Since then, Nedžad has devoted his life to making sure his sisters were able to get an education and develop their careers. He now has three daughters and is living in Srebrenica. He says: “Despite everything, I hope that I can teach my daughters to grow up without hatred. This will be my success.”
Nowadays Nedžad works in import and export for a small car company back in Srebrenica. But life in the town has changed dramatically since the war ended in 1995.
In the days of the former Yugoslavia, Srebrenica was a mixed town with a significant Muslim population. Now Srebrenica is part of Republika Srpska, the autonomous Bosnian Serb statelet created in the Dayton Peace Accords. The red, white and blue of the Serbian flag flies from local cafes and government buildings.
In March, the Bosnian Serb wartime leader Radovan Karadžić was found ‘criminally responsible’ for the Srebrenica genocide at the UN tribunal in The Hague.
But, says Nedžad, “Karadzic’s and (general Ratko) Mladic’s work remains in place here in Srebrenica forever. We as a community are totally devastated.
“They often make our lives impossible here. I have so many negative examples that I feel on my own skin, but I do not want to emphasize them. I always try to find something positive, although it is very hard.”
A memorial service organised by Remembering Srebrenica Scotland will be held at Cathcart Old Parish Church in Glasgow on July 15 to remember the victims of the genocide.
Resad Trbonja
Resad Trbonja will never be able to forget April 1992. Back then the tall, strong-featured Bosnian was a rebellious 19-year-old, spending his days strolling around his native Sarajevo in Converse trainers and his treasured Levi’s t-shirt, listening to the Ramones and the Clash.
“A week later my life was totally different,” Resad says.
Overnight he went from being an ordinary European teenager to a soldier, having to defend Sarajevo against the longest siege in modern history.
He would donate blood to get some food to eat and had to collect old tyres to burn for heat. One winter, during a lull in the shelling, he witnessed a group of children
who were desperate to go sledging, when they did so, a shell exploded
killing all six of them, just leaving their sledges intact.
Today Bosnia is at peace, but the wartime divisions remain, especially in politics.
‘“Bosnia is always the same. You have three different interests that are clashing all the time,” says Resad who works tirelessly to help others learn from the Srebrenica genocide.

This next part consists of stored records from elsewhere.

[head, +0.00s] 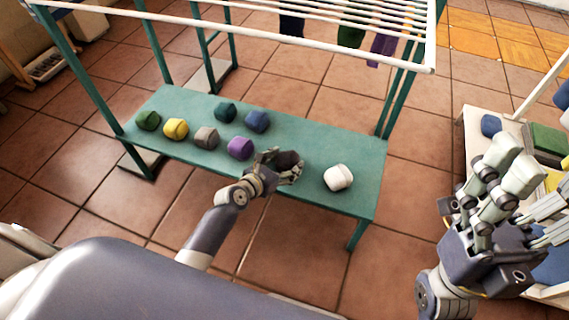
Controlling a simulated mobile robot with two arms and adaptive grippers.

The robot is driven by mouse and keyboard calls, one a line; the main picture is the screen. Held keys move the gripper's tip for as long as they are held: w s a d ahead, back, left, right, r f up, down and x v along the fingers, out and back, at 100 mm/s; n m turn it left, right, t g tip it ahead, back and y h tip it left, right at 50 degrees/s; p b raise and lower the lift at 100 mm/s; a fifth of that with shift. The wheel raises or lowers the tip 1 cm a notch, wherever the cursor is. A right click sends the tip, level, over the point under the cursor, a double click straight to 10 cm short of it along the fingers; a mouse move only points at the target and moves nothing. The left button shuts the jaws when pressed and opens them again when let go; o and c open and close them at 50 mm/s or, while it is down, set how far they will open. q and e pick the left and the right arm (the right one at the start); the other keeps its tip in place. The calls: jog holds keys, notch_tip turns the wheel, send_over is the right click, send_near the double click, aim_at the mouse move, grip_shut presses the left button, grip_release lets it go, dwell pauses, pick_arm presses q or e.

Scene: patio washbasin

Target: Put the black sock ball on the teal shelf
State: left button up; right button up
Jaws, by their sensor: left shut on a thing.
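The teal shelf (338,151) is the low board of a drying rack in the middle of the head view. My left gripper (283,166) is over the shelf's front part, shut on the black sock ball (287,158), which is partly hidden by the fingers. I cannot tell whether the ball touches the shelf. My right gripper (508,165) is at the right, away from the shelf, with its fingers pointing up and apart; no thing shows between them.
On the shelf lie a white ball (338,178) right of the left gripper, a purple one (240,148) left of it, and several others further left. White rack bars (300,22) run above. A side table (476,120) with folded cloths stands at the right.

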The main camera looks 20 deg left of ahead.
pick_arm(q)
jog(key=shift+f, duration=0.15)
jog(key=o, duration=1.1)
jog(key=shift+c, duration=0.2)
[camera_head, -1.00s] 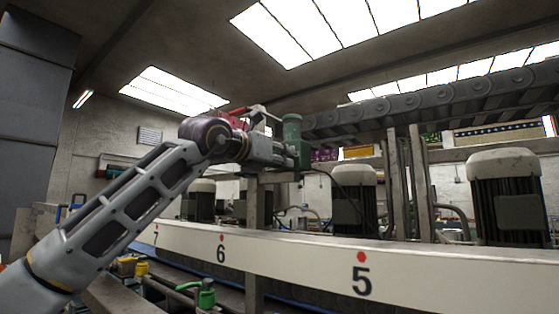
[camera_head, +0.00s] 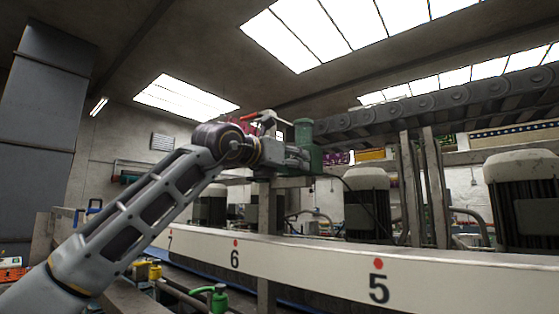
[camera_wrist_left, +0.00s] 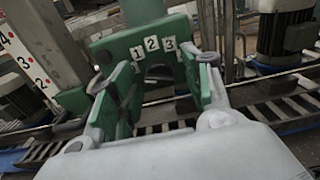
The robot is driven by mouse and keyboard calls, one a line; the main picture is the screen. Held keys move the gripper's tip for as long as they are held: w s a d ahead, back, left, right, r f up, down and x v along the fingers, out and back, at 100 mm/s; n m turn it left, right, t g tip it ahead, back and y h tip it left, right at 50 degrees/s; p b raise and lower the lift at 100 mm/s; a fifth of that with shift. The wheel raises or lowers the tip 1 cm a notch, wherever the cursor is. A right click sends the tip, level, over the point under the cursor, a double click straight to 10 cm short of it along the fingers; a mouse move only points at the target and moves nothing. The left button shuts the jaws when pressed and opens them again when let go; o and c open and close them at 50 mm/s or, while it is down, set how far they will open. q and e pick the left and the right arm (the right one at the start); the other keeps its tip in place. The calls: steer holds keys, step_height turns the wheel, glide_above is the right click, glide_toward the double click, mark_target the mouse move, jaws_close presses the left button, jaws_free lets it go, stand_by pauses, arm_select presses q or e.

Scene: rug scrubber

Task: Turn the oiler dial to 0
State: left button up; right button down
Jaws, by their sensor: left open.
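The oiler (camera_head: 305,133) is a green body at the end of my left arm in the head view. In the left wrist view its green plate (camera_wrist_left: 118,44) fills the upper middle and carries white labels 1, 2 and 3 in an arc. The dial itself and its setting cannot be made out clearly. My left gripper (camera_wrist_left: 158,68) is open, with one finger on each side of the space below the labels. It also shows in the head view (camera_head: 290,153), close against the oiler; whether it touches cannot be told. My right gripper is out of view.
A long white beam (camera_head: 320,262) numbered 5, 6 and 7 runs across the front. Large motors (camera_head: 367,205) stand behind it, and a roller conveyor (camera_head: 440,100) is above. A second number strip (camera_wrist_left: 22,62) is at the left of the wrist view. Green-handled valves (camera_head: 218,297) are low down.

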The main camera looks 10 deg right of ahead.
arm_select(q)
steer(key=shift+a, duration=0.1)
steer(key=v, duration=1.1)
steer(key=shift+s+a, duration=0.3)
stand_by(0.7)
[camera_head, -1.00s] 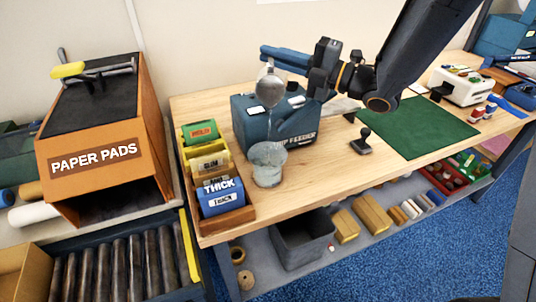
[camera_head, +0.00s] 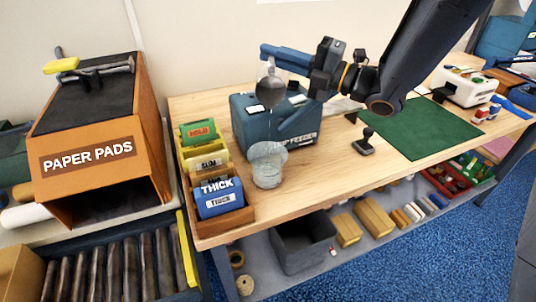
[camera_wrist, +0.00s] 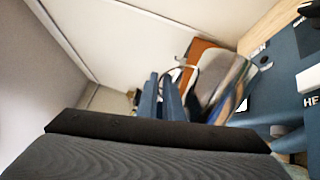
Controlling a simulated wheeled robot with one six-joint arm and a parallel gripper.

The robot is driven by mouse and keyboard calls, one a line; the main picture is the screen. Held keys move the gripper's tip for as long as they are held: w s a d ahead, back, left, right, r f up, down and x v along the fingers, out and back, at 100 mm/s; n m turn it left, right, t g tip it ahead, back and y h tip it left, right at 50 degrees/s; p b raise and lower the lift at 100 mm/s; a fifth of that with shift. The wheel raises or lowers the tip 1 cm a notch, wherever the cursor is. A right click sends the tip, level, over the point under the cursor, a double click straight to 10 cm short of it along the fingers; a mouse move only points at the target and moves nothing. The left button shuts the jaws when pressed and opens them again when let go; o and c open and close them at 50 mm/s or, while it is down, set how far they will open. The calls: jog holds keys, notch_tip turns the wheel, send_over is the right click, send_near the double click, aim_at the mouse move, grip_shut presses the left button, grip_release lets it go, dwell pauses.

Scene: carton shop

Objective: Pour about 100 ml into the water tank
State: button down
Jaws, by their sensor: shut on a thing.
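My gripper (camera_head: 284,56) is shut on a clear jug (camera_head: 270,92), with its blue fingers above the table. The jug is tipped over and hangs in front of the blue machine. A faint pale streak seems to run down from it to a clear open vessel, which looks like the water tank (camera_head: 267,172), standing on the table in front of the machine. The tank's water level is hard to read. In the wrist view my blue fingers (camera_wrist: 165,98) are at the jug (camera_wrist: 225,88), whose see-through wall shows beside them.
The blue feeder machine (camera_head: 245,125) stands directly behind the tank. A rack of labelled blocks (camera_head: 236,222) is close on its left. A black stamp-like tool (camera_head: 364,146) and a green mat (camera_head: 420,128) lie to the right.

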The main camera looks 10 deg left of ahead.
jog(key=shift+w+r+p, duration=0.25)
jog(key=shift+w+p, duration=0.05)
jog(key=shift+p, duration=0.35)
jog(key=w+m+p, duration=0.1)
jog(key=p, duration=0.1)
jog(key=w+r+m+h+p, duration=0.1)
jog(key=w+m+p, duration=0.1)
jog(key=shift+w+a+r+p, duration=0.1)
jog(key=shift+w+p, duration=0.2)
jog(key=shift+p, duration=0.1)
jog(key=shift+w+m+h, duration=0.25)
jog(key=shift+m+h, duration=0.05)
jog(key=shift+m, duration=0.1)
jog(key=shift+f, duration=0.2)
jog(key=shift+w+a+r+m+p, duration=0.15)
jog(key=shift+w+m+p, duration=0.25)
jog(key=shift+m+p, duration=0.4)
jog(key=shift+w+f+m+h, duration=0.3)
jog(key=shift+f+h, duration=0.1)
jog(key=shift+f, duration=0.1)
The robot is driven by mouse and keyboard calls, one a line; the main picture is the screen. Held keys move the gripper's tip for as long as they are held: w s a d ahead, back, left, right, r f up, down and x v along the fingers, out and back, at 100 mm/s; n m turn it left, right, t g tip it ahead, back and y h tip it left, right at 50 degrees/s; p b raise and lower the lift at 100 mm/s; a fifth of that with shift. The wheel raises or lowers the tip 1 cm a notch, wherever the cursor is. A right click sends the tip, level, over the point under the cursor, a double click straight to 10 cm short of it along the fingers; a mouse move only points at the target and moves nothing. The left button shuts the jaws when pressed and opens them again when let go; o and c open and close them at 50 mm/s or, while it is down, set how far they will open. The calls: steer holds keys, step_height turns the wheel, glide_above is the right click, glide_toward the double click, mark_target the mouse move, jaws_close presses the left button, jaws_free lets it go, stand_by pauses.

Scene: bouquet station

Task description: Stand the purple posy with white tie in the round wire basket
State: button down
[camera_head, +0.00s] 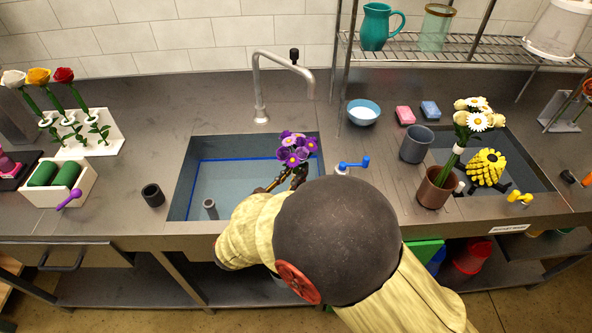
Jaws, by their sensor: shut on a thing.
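The purple posy (295,150) shows as a cluster of purple flowers with yellow centres, over the right part of the left sink. My gripper (297,177), small and dark, is shut on the posy just below its blooms. The posy's stems and white tie are hidden by my gripper and arm. I cannot make out a round wire basket; my arm covers much of the counter front and the sink's right corner.
The left sink (222,172) has a tap (260,100) behind it. A brown pot (436,187) with white daisies (470,118), a grey cup (416,143) and a blue bowl (363,112) stand to the right. A black cup (153,195) stands left of the sink.

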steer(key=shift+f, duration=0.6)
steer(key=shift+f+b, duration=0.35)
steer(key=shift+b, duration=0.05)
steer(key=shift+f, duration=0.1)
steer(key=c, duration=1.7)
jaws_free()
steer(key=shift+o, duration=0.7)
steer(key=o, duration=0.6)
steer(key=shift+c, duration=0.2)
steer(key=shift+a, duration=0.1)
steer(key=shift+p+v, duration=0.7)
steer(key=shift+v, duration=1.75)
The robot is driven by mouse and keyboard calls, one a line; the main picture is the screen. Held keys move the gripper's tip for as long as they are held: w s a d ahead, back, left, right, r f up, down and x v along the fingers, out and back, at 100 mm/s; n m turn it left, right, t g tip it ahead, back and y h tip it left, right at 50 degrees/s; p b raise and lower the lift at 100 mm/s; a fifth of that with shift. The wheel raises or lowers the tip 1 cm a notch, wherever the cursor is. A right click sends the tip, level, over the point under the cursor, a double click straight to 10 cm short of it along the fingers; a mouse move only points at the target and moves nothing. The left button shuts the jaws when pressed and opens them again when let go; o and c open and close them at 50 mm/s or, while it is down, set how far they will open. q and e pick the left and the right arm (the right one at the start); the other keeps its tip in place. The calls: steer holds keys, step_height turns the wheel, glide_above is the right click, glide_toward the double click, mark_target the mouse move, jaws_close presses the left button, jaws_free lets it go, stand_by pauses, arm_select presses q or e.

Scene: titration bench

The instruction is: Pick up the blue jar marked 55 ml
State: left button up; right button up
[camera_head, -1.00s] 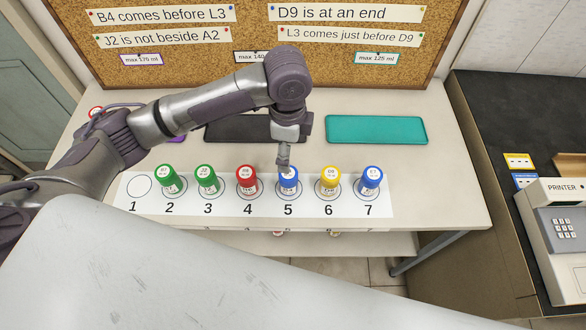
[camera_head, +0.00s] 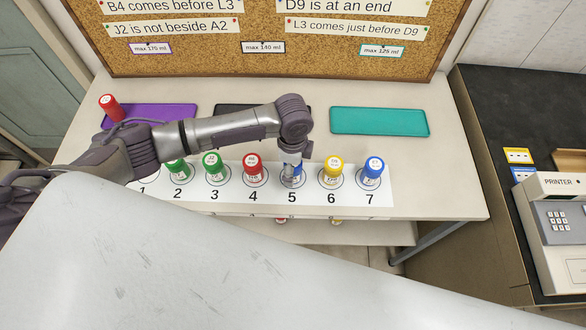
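Two blue jars stand on the numbered white strip. One blue jar (camera_head: 289,164) is at spot 5, mostly hidden behind my left gripper. The other blue jar (camera_head: 373,171) stands upright and clear at spot 7. The volume marks are too small to read. My left gripper (camera_head: 292,176) points down at the spot 5 jar, with its fingers at the jar's height. I cannot tell whether the fingers are closed on it. My right gripper is not in view.
Green jars (camera_head: 213,166) at spots 2 and 3, a red jar (camera_head: 253,170) at 4 and a yellow jar (camera_head: 333,171) at 6 flank it. Purple (camera_head: 178,111), black (camera_head: 228,109) and teal (camera_head: 380,121) trays lie behind. Another red jar (camera_head: 109,108) stands at the purple tray's left.

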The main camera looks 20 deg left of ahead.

The recently released Bosnian census shows that the population has fallen by a fifth since before the war. Last year alone 80,000 young people left.
“Without a new political force in the country I don’t think see anything changing. We need a new blood,’ says Resad.
Nevertheless he is hopeful for the future.
“Only by listening to the life stories, and remembering what happened, can we reach out to people and, hopefully, contribute to a better, safer future.”